In Context asked New Zealand’s Government Communications and Security Bureau (GCSB) whether the Waihopai Station secure communication facility was being used to collect information for use by our Five Eyes partner the United States' ongoing naval engagement in the Middle East. No reply had been received by the time of publication.
Over 20,000 Gazans, mostly women and children, have been killed since Israel put the coastal strip under siege and began bombing it in response to Hamas’ surprise attack on military installations and settlements on October 7.
More than half a million people in Gaza are starving, according the United Nations.

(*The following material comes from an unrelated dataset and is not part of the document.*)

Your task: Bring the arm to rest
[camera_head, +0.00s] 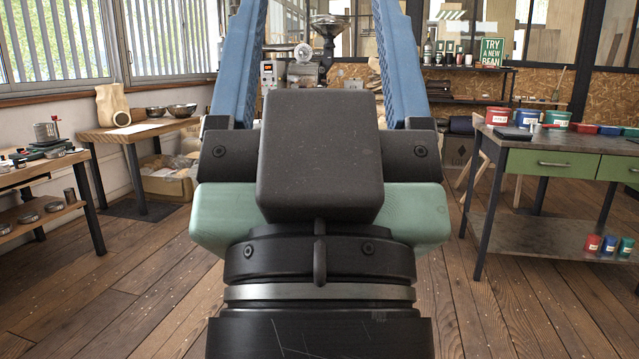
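My gripper (320,60) fills the middle of the head view, pointing away and upward. Its two blue fingers stand wide apart, with nothing visible held between them. The fingertips are cut off by the top edge of the picture. The dark palm block, the green collar and the black wrist below are mine too. The arm is held up in front of the camera and hides the middle of the room.
A green workbench (551,164) with colored tins stands at right. A wooden table (140,133) with bowls and a low bench (40,219) stand at left. A cardboard box (168,184) is on the floor. Wooden floor (130,290) shows clear on both sides.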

UN special rapporteurs have released several statements over the past two months pointing to genocidal intent voiced by Israeli leaders and warning Palestinian civilians were being targeted by the military on an industrial scale in acts of displacement and collective punishment.
Nearly 2 million Gazans have been displaced and corralled into the strip’s southern border with Egypt, as the bombardment continues.
On December 7 New Zealand’s Foreign Minister and Deputy Prime Minister Winston Peters forwarded a motion in Parliament calling on parties to the conflict to “take urgent steps towards establishing a ceasefire”.